### DIRECTIVE
Everything from the line with "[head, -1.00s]" through the line with "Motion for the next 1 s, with", inclusive, should be repeated exactly, except the pictures.

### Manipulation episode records
┏━━
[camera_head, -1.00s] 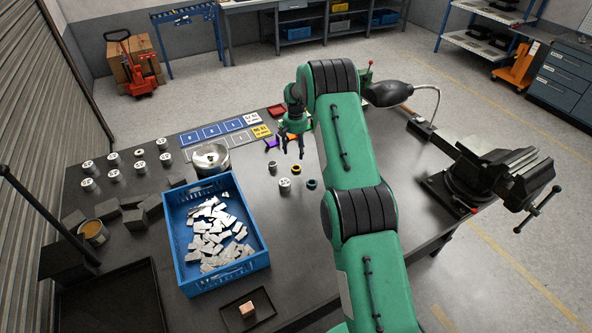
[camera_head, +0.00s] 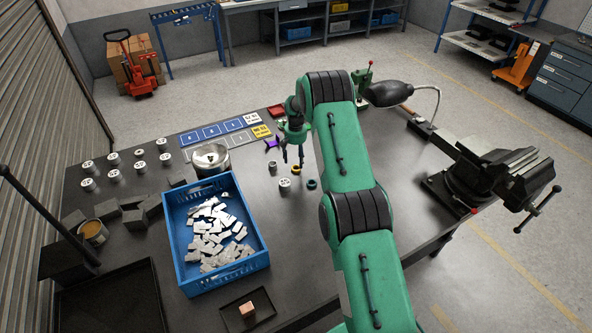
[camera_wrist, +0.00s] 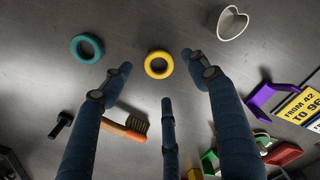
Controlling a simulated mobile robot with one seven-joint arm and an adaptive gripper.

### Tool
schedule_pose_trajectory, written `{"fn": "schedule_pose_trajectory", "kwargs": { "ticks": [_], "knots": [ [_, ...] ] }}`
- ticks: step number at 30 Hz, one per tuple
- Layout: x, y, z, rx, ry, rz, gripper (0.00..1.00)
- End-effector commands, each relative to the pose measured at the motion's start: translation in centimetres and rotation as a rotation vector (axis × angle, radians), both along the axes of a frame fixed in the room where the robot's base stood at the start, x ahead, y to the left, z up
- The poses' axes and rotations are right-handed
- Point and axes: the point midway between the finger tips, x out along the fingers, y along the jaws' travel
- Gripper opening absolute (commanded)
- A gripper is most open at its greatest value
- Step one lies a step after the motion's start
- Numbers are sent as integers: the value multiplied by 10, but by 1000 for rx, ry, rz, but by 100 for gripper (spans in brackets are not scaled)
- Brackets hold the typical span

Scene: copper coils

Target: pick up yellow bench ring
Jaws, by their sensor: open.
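The yellow bench ring (camera_wrist: 159,65) lies flat on the dark table in the wrist view, near the top middle. In the head view the yellow ring (camera_head: 296,170) is small, just below my gripper's fingertips. My gripper (camera_head: 293,160) points down over the table, and its blue fingers (camera_wrist: 162,82) are spread apart with nothing between them. In the wrist view the ring appears beyond the fingertips, between the two outer ones, and no contact shows.
A teal ring (camera_wrist: 87,48) lies left of the yellow one. A brush (camera_wrist: 128,127), a purple part (camera_wrist: 272,98) and a white heart-shaped outline (camera_wrist: 232,22) lie nearby. A blue crate (camera_head: 262,262) of metal pieces stands left; a vise (camera_head: 495,165) stands right.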

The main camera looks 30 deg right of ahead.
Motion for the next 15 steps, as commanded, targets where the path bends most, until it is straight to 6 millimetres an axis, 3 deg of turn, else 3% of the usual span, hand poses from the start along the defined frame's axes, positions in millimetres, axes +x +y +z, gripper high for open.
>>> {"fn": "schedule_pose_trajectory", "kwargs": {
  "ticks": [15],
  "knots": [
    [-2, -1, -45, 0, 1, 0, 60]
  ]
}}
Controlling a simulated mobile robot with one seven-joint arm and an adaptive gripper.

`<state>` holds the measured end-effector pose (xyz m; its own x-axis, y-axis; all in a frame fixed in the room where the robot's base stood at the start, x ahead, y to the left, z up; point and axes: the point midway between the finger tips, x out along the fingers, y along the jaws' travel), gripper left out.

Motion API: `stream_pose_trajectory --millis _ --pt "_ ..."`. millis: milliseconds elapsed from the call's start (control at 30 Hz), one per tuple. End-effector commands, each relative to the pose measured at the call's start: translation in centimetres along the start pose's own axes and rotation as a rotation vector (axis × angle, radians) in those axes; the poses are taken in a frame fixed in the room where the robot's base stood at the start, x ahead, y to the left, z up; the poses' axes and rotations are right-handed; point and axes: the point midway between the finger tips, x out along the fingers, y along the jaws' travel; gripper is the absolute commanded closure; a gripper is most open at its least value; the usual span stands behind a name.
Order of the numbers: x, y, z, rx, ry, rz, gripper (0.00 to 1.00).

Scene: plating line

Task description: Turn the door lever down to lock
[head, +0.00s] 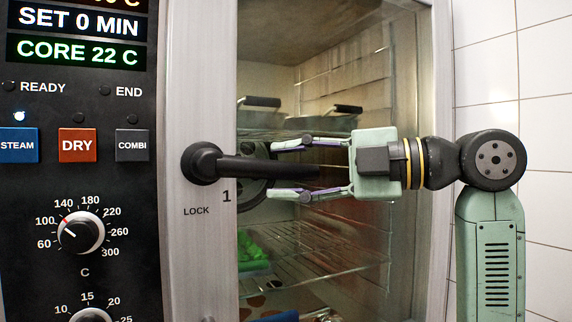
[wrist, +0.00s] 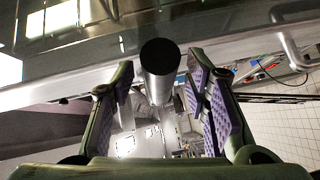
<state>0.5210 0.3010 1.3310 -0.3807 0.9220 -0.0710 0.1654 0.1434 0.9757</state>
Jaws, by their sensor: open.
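The black door lever (head: 262,168) sticks out to the right, about level, from its round hub (head: 201,163) on the pale door frame. The mark "1" and the word "LOCK" are printed below the hub. My gripper (head: 273,170) comes from the right and is open, one finger above the lever and one below. In the wrist view the lever's round end (wrist: 160,57) lies between the two purple-padded fingers of my gripper (wrist: 160,80), with gaps on both sides. Neither finger clearly touches it.
The oven's glass door (head: 330,245) is behind my gripper, with wire racks and trays inside. A control panel (head: 75,190) with buttons and knobs is at the left. A white tiled wall (head: 540,150) stands at the right.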

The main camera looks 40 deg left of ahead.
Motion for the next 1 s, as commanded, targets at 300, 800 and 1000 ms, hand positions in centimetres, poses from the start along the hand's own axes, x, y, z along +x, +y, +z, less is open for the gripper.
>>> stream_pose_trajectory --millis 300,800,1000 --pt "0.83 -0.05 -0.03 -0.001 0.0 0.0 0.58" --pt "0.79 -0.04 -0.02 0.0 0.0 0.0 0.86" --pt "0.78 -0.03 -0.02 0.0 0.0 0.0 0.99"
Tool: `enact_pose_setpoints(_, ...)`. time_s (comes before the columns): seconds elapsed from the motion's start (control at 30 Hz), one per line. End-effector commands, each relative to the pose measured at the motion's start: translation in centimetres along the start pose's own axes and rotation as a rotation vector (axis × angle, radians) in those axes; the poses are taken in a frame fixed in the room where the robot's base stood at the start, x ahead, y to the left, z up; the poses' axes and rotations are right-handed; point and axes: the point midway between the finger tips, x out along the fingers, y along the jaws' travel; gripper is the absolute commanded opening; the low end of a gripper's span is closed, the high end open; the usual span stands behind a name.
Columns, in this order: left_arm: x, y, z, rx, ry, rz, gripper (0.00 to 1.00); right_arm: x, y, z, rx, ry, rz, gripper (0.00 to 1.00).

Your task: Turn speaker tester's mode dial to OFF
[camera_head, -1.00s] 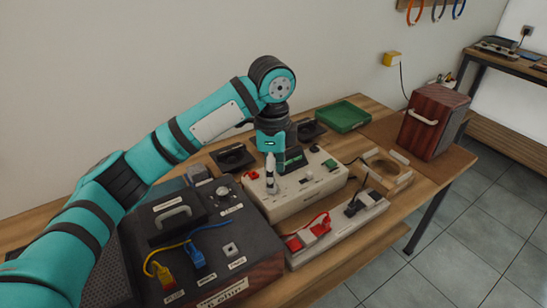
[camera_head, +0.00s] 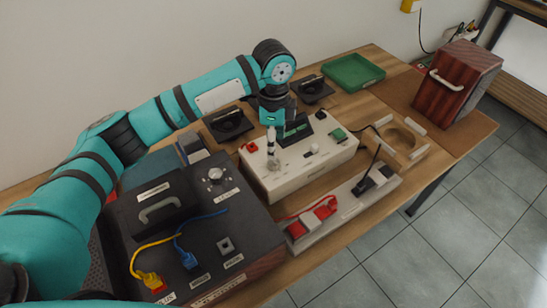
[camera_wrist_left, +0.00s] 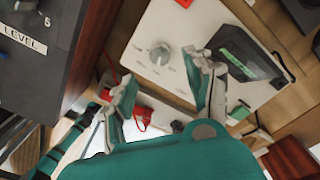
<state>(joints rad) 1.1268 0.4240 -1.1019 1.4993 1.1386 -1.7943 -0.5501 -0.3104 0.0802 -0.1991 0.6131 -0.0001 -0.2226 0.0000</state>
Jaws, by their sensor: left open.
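The speaker tester (camera_head: 302,170) is a white box in the middle of the table, with a dark display (camera_head: 297,128) on its top and a red part at its left corner. Its grey mode dial (camera_head: 274,165) is partly hidden by my left gripper (camera_head: 271,150) in the head view. In the left wrist view the dial (camera_wrist_left: 159,55) shows on the white top (camera_wrist_left: 150,28), seen between and just beyond the open fingers of my left gripper (camera_wrist_left: 165,78). The fingers look apart from the dial. The dial's labels are too small to read. My right gripper is not seen.
A dark box (camera_head: 250,222) with a level knob and blue and yellow cables stands left of the tester. A strip with red and black plugs (camera_head: 345,205) lies in front. Behind are black speaker parts (camera_head: 228,124) and a green tray (camera_head: 354,72); a wooden cabinet (camera_head: 458,80) stands right.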

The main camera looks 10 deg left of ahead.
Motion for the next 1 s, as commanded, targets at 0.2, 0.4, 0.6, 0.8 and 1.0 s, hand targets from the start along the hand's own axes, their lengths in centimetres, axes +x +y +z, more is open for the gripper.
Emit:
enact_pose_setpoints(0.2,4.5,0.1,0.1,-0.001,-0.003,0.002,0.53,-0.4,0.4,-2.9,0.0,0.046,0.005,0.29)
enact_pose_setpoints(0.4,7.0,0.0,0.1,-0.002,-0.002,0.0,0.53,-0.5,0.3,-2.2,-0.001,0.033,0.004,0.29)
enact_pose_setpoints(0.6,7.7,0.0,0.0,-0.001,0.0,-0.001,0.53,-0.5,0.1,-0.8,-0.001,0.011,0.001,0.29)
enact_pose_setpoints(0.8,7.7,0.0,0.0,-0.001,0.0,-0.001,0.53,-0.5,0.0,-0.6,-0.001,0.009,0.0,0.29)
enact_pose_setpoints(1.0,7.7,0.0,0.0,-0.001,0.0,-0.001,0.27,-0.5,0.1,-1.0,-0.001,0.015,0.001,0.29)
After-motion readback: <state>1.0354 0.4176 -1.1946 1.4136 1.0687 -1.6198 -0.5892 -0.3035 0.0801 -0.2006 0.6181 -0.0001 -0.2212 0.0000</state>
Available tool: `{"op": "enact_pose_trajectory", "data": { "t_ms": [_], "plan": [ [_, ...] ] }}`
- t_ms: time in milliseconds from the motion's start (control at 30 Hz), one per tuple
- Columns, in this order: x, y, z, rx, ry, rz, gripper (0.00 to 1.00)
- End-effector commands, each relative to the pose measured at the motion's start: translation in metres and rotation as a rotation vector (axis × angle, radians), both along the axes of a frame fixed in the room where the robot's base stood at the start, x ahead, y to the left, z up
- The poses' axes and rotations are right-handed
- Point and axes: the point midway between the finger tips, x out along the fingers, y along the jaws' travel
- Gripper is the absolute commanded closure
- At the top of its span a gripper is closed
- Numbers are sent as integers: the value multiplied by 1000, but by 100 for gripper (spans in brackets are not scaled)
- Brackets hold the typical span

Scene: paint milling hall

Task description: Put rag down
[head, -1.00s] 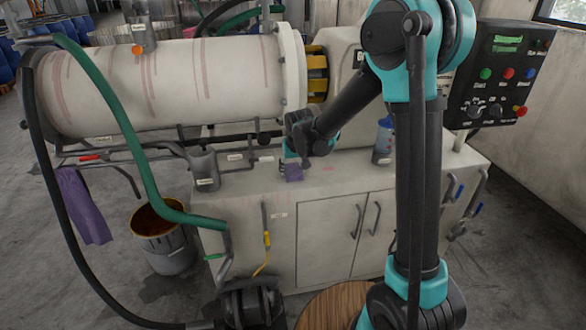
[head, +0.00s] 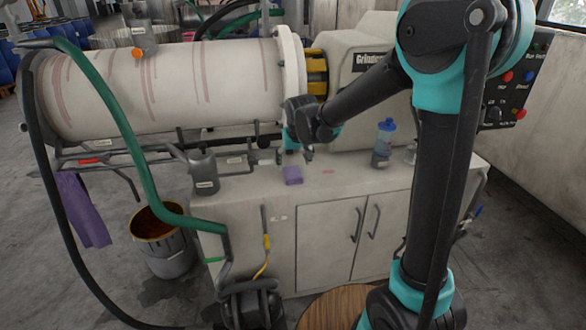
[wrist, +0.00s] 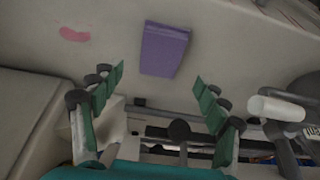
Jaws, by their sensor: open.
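A small folded purple rag (head: 292,176) lies flat on the top of the pale cabinet (head: 240,187), near its front edge. My gripper (head: 308,156) is just above and behind the rag, apart from it. In the wrist view the rag (wrist: 163,49) lies beyond the fingertips, and the two fingers of my gripper (wrist: 158,83) are spread wide with nothing between them.
A grey can (head: 204,172) stands left of the rag, and a blue-capped bottle (head: 383,145) stands to the right. The large milling cylinder (head: 170,85) is behind.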

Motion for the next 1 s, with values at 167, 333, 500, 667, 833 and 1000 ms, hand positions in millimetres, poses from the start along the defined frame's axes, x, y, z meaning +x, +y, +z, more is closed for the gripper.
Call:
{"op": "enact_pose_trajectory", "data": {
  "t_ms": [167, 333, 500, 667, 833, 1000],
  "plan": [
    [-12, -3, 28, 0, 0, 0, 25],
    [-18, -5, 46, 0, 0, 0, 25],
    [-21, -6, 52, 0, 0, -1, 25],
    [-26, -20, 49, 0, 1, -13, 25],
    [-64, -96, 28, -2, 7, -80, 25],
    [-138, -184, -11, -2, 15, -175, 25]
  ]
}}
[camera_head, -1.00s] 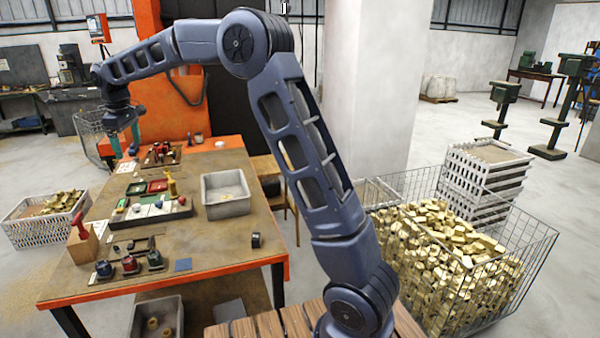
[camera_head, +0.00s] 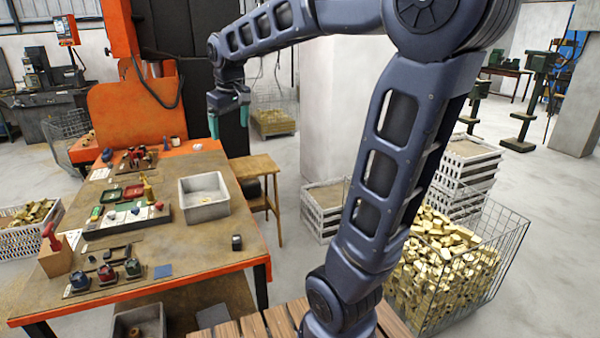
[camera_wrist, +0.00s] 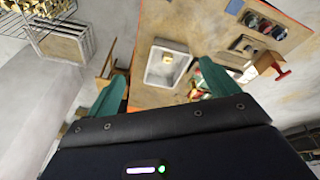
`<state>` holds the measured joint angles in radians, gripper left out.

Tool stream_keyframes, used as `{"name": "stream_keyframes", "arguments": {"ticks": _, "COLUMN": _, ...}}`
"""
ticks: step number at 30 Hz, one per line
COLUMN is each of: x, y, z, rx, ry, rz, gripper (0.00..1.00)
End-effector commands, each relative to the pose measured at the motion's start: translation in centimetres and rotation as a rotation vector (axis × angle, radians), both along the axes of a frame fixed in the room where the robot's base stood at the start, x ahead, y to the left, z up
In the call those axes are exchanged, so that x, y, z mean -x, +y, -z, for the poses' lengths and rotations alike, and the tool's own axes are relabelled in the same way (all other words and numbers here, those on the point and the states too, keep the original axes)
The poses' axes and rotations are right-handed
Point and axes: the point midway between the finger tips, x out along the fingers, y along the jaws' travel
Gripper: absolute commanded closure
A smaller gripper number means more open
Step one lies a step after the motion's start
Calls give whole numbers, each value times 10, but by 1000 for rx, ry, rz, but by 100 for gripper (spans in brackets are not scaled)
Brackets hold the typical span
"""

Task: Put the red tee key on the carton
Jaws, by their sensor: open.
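A red T-shaped handle (camera_head: 48,233), which looks like the red tee key, stands up at a brown box-like block (camera_head: 55,259) at the table's left edge. The block may be the carton; I cannot tell whether the key is set in it or lies on it. The red handle (camera_wrist: 283,74) and the block (camera_wrist: 264,62) also show at the right of the wrist view. My gripper (camera_head: 229,128) is open and empty, raised near the table's far right corner, well away from both. Its teal fingers also show in the wrist view (camera_wrist: 162,75).
The table (camera_head: 205,243) carries a grey bin (camera_head: 204,208), a tray of small parts (camera_head: 128,219) and several coloured pieces at the front. A wooden stool (camera_head: 255,167) stands right of the table. A wire basket of brass blocks (camera_head: 445,262) stands further right.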

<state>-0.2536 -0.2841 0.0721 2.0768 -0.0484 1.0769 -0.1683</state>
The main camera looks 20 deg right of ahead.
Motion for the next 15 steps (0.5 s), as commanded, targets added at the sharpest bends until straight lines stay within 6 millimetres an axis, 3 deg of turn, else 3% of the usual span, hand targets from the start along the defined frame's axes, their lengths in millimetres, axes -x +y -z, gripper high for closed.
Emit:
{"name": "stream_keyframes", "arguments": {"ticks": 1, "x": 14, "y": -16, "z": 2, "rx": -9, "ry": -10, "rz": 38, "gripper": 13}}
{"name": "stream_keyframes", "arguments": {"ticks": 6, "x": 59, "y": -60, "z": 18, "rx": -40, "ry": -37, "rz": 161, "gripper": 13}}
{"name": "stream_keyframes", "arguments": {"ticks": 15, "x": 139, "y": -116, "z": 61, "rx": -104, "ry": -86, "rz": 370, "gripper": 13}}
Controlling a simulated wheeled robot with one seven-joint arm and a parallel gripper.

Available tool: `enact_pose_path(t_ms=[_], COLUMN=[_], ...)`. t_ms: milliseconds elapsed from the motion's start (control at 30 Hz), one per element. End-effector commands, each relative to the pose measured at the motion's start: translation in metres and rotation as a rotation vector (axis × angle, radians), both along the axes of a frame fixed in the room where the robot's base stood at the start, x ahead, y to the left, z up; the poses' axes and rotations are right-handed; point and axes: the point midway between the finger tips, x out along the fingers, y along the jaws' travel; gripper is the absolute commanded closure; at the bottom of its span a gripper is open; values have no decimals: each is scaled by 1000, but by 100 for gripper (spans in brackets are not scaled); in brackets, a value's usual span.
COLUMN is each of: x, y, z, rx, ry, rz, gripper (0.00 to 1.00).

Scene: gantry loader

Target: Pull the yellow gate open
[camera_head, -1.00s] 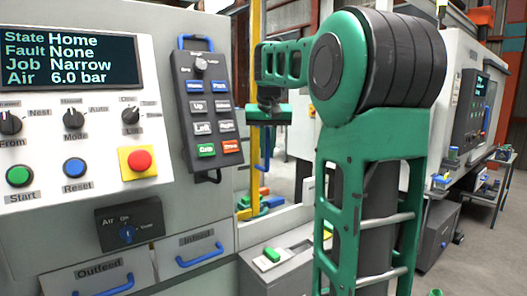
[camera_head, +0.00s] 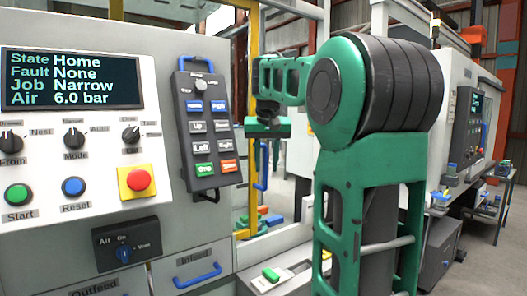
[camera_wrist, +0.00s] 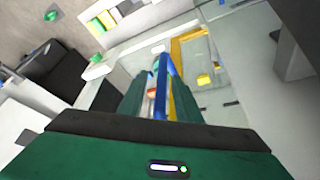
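The yellow gate (camera_head: 254,70) stands upright behind the control panel, and its frame also shows in the wrist view (camera_wrist: 188,36). Its blue handle (camera_head: 262,178) is a vertical bar low on the gate. My gripper (camera_head: 268,135) is in front of the gate, close to the handle; its fingertips are hard to make out in the head view. In the wrist view my gripper (camera_wrist: 160,92) has its two green fingers apart, with the blue handle (camera_wrist: 161,75) in line between them. Slim gaps show on both sides of the bar. Whether the bar is between the tips or beyond them is unclear.
The control panel (camera_head: 70,150) with its screen fills the left. A grey hand pendant (camera_head: 207,130) hangs at its right edge, close to my gripper. Coloured blocks (camera_head: 262,217) lie behind the gate. Another machine (camera_head: 462,100) stands at the right beside open floor.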

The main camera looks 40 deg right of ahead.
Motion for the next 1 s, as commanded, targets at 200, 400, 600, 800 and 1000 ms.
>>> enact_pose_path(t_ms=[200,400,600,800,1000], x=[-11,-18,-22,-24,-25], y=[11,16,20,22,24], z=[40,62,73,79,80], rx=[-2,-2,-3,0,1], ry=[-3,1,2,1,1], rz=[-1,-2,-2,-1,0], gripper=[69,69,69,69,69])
┗━━
### RESPONSE FOR THIS EXERCISE
[head, -1.00s] 
[head, +0.00s] 
[wrist, +0.00s] 
Jaws, by their sensor: open.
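A small folded purple rag (head: 292,176) lies flat on the top of the pale cabinet (head: 240,187), near its front edge. My gripper (head: 308,156) is just above and behind the rag, apart from it. In the wrist view the rag (wrist: 163,49) lies beyond the fingertips, and the two fingers of my gripper (wrist: 158,83) are spread wide with nothing between them.
A grey can (head: 204,172) stands left of the rag, and a blue-capped bottle (head: 383,145) stands to the right. The large milling cylinder (head: 170,85) is behind.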

Motion for the next 1 s, with values at 167, 333, 500, 667, 833 and 1000 ms, hand positions in millimetres, poses from the start along the defined frame's axes, x, y, z meaning +x, +y, +z, more is closed for the gripper.

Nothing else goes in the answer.